### [SUPPLIED INFORMATION]
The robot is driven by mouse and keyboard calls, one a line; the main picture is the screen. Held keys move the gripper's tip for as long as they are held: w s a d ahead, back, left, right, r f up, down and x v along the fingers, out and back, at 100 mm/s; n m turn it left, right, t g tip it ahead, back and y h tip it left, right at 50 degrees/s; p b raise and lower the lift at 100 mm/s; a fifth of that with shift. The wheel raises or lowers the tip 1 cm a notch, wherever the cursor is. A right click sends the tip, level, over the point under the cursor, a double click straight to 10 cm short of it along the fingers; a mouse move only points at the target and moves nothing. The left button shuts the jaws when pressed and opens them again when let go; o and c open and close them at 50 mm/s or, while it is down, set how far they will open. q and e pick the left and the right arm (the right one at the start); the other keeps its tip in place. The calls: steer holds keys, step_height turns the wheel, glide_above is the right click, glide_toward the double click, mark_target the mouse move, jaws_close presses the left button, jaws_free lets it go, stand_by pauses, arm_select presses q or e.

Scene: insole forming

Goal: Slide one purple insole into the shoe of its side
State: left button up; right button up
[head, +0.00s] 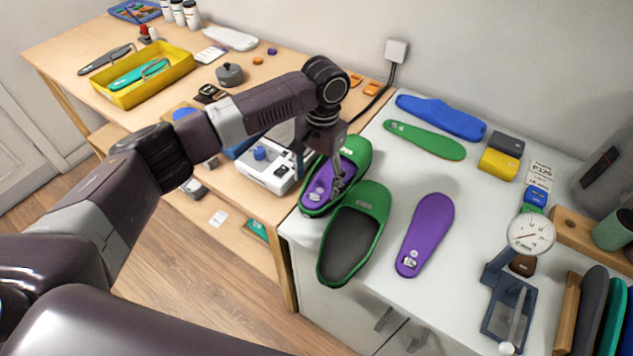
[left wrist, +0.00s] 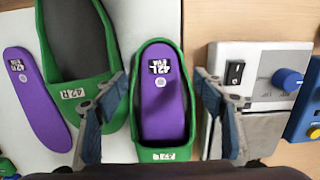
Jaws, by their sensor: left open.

### [EXERCISE INSTRUCTIONS]
All lines that include "insole" are to be gathered and copied.

### [EXERCISE RESULT]
Scene: insole forming
Goal: Slide one purple insole into the shoe of its side

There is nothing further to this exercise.